● What you are asked to do
Below are some records; work out how many of their lines contain "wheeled" and give the number only.

Records
------------------------------------

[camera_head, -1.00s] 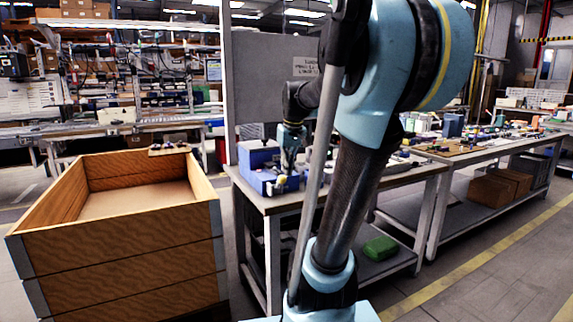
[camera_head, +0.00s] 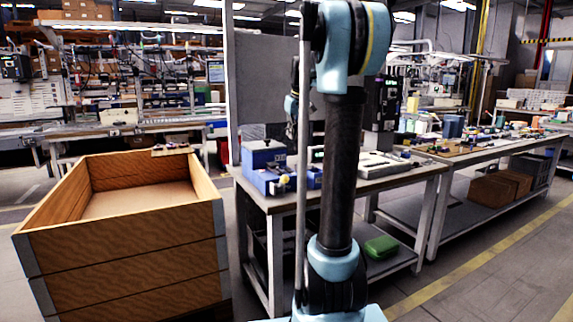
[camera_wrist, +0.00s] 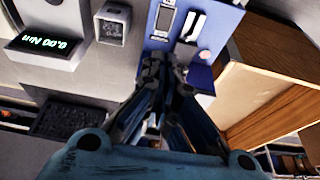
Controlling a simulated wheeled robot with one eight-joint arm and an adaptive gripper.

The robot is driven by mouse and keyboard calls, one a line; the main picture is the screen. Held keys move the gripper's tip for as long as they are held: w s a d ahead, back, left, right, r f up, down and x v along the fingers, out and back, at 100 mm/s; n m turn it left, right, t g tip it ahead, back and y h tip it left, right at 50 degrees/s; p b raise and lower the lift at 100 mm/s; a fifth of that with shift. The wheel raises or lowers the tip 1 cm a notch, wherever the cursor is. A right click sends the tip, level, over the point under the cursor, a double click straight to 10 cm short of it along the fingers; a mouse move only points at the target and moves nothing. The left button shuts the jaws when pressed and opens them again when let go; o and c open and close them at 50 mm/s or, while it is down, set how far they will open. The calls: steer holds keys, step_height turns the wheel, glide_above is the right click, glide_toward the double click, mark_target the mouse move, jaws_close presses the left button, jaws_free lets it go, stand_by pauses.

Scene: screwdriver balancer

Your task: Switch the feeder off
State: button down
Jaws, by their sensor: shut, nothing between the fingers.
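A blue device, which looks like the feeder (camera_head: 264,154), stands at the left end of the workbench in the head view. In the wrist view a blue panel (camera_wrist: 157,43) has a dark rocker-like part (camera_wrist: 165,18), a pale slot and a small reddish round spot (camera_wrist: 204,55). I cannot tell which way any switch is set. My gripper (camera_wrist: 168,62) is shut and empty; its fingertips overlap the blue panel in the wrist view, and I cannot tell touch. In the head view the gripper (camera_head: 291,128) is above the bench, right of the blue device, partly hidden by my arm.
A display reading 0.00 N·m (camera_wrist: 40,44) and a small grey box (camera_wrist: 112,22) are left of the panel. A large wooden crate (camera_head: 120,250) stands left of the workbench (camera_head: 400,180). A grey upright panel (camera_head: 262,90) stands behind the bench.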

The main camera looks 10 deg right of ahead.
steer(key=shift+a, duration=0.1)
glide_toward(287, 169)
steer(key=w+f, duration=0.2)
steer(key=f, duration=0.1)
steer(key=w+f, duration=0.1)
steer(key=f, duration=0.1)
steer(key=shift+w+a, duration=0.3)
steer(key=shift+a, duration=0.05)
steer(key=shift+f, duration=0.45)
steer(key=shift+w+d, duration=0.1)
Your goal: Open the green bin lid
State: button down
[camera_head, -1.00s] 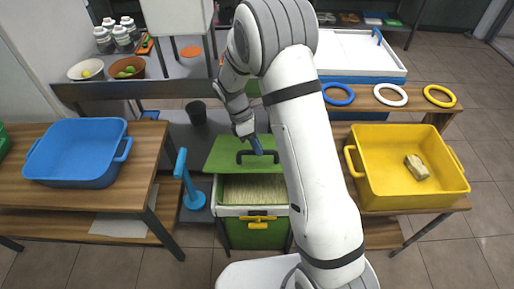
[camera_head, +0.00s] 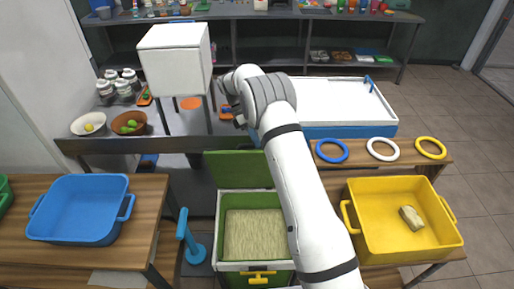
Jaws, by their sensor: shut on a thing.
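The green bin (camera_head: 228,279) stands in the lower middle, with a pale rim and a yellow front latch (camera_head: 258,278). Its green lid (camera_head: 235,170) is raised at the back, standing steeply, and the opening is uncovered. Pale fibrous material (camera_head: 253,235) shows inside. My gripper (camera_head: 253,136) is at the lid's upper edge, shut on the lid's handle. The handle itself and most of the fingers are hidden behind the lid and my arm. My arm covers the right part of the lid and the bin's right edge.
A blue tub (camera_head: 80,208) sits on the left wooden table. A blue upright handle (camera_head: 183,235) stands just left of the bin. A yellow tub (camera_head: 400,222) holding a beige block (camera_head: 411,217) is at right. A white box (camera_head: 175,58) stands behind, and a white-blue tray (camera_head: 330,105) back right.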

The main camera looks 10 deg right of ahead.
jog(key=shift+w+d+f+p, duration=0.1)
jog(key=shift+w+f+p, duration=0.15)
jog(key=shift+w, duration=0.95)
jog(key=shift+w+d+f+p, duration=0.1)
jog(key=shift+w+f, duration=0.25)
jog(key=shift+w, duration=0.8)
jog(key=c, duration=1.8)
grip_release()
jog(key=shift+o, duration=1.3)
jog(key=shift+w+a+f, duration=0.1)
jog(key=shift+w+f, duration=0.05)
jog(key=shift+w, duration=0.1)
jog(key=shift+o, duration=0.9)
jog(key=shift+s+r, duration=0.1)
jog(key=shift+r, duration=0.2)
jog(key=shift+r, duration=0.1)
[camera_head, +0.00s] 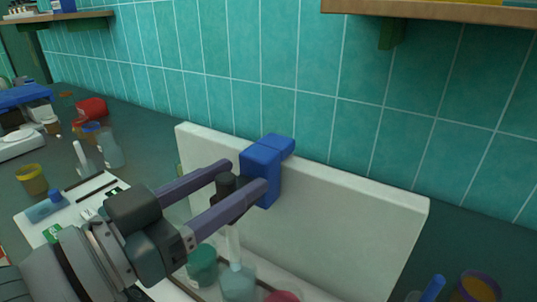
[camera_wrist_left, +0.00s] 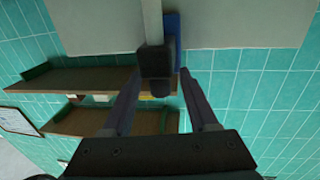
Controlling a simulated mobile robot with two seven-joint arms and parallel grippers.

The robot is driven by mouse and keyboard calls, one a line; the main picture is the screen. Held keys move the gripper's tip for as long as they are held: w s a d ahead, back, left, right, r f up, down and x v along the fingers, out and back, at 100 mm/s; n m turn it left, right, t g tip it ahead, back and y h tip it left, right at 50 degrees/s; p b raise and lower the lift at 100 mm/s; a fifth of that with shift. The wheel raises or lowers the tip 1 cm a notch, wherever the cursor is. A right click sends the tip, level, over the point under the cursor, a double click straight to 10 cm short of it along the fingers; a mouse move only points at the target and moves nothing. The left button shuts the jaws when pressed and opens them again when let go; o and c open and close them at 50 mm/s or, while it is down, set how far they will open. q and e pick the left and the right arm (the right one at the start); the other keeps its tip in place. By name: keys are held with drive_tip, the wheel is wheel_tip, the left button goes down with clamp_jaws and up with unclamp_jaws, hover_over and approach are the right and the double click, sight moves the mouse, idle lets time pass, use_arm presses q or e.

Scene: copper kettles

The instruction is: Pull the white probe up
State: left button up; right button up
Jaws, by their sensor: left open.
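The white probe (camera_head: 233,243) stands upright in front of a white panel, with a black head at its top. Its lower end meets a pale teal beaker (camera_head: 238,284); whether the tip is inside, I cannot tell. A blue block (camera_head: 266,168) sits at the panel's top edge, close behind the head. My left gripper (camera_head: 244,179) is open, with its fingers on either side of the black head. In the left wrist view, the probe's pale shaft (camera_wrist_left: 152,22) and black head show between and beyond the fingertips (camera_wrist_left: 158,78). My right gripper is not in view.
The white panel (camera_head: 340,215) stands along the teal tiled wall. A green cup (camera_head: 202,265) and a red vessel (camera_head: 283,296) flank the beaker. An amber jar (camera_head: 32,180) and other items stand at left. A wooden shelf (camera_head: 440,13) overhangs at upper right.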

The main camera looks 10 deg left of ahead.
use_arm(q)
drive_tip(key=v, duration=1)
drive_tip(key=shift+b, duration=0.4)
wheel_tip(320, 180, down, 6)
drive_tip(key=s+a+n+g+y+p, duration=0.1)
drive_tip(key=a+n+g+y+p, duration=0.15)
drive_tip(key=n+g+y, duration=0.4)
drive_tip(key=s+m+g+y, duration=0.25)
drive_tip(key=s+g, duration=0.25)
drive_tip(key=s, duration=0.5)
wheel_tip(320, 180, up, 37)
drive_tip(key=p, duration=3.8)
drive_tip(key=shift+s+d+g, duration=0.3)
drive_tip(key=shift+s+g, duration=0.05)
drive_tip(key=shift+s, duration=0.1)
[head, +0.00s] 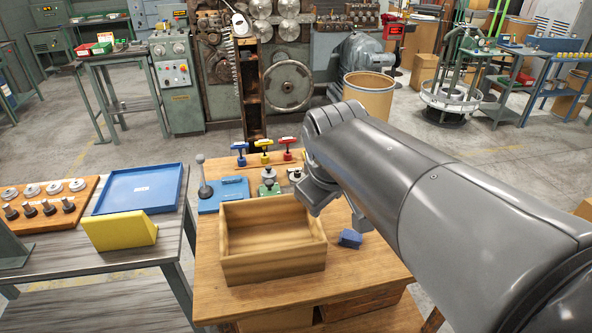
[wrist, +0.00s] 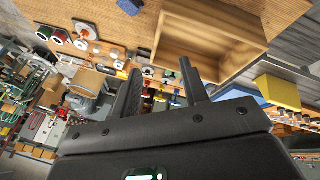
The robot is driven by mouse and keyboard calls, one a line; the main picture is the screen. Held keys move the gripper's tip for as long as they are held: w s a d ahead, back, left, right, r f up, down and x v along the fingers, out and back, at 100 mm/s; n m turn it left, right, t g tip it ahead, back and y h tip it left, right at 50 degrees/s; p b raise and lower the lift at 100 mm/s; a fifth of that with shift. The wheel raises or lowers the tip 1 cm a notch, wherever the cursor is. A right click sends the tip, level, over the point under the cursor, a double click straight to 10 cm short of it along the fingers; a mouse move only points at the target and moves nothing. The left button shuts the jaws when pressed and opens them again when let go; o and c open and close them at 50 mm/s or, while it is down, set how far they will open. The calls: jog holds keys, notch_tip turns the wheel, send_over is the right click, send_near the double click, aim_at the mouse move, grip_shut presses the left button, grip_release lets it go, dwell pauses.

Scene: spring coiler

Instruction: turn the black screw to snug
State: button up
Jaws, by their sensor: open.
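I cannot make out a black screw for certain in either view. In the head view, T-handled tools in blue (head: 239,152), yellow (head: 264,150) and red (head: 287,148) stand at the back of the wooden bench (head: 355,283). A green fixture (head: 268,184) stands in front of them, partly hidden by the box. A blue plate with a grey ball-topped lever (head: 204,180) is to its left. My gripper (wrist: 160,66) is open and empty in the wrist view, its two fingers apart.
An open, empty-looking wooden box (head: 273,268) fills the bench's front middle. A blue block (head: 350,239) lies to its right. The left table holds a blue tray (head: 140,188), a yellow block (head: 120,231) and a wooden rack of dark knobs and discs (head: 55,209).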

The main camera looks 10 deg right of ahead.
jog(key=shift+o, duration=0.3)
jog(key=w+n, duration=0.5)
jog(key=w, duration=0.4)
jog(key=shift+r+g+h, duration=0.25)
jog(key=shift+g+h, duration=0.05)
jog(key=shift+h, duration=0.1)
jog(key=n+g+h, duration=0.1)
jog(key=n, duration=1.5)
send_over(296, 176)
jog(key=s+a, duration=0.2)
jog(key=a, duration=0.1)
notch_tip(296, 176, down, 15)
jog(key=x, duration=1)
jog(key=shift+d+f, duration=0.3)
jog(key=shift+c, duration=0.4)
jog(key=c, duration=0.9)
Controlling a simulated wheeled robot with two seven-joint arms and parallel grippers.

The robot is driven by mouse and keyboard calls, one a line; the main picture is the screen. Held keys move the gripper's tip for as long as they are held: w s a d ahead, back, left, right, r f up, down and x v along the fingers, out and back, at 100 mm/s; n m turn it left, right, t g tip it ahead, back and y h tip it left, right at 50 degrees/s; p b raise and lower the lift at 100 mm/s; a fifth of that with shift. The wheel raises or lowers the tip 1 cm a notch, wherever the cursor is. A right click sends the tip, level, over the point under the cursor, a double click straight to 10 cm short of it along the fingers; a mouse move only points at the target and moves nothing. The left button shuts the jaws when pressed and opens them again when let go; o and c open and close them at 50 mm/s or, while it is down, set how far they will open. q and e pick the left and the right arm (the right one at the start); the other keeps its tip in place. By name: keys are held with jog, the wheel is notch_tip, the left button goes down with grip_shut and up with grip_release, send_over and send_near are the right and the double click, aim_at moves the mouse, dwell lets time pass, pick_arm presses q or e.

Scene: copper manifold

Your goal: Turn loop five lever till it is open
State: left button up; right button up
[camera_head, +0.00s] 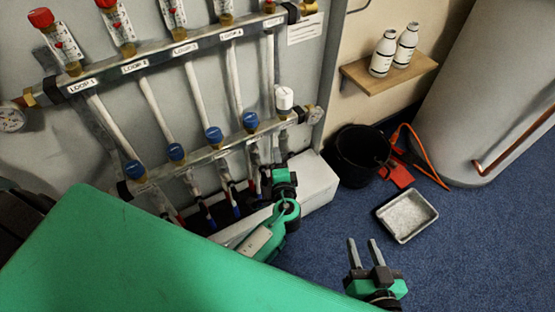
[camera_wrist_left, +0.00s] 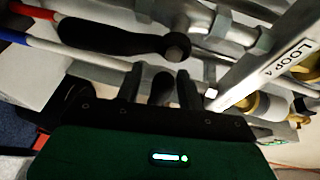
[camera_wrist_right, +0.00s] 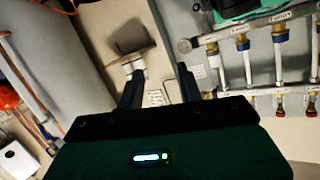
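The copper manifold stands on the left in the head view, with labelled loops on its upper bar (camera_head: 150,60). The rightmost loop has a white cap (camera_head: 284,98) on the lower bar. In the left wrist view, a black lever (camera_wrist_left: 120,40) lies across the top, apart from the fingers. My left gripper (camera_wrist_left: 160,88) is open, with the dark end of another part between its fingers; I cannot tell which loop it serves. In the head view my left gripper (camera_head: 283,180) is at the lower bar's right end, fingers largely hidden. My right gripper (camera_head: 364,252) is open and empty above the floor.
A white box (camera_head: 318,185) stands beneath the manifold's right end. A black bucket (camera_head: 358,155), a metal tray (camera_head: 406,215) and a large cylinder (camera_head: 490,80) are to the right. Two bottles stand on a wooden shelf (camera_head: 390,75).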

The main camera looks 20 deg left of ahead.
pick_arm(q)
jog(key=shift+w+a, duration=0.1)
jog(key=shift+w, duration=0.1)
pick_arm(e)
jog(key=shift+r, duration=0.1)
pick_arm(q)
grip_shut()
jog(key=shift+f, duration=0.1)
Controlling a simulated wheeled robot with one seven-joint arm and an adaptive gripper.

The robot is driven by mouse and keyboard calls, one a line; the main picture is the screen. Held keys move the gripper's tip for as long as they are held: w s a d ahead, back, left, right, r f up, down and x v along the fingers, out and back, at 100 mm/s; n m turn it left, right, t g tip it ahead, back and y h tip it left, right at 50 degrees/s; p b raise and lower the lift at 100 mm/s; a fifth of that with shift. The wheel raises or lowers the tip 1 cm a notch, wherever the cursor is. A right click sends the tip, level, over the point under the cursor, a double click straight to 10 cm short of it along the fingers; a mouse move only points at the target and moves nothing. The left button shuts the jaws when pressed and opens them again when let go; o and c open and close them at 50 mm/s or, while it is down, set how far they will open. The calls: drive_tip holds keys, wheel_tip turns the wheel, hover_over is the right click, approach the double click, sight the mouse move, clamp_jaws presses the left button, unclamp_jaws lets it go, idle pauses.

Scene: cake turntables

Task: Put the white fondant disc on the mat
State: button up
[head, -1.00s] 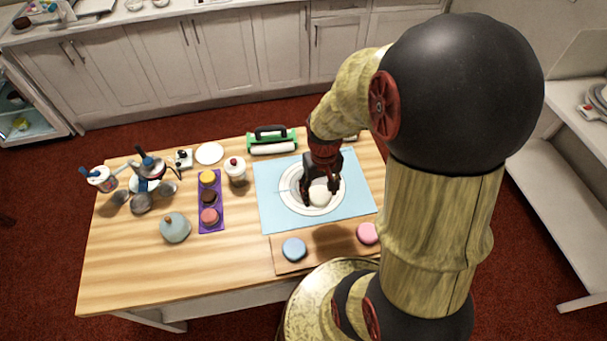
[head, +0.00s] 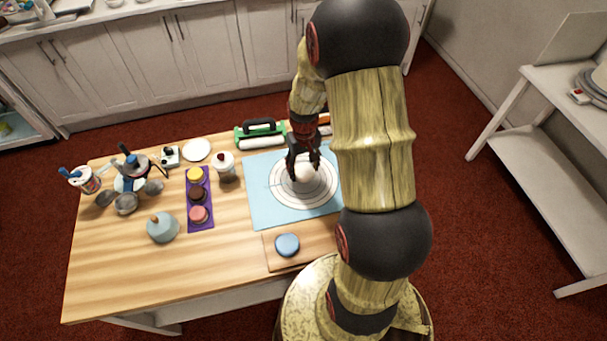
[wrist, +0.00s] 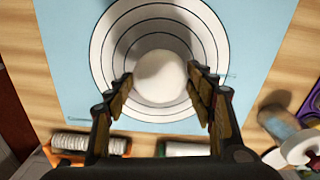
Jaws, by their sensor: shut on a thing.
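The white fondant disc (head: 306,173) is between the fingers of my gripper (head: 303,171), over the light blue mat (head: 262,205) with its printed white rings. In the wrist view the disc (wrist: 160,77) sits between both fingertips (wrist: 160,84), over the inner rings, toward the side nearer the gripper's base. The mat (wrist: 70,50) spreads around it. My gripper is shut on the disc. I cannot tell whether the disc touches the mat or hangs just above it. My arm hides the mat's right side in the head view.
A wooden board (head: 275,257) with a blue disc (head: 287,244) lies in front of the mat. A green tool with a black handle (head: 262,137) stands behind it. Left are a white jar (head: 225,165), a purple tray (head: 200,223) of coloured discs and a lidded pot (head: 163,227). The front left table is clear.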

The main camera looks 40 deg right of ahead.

------------------------------------

● Expected output
3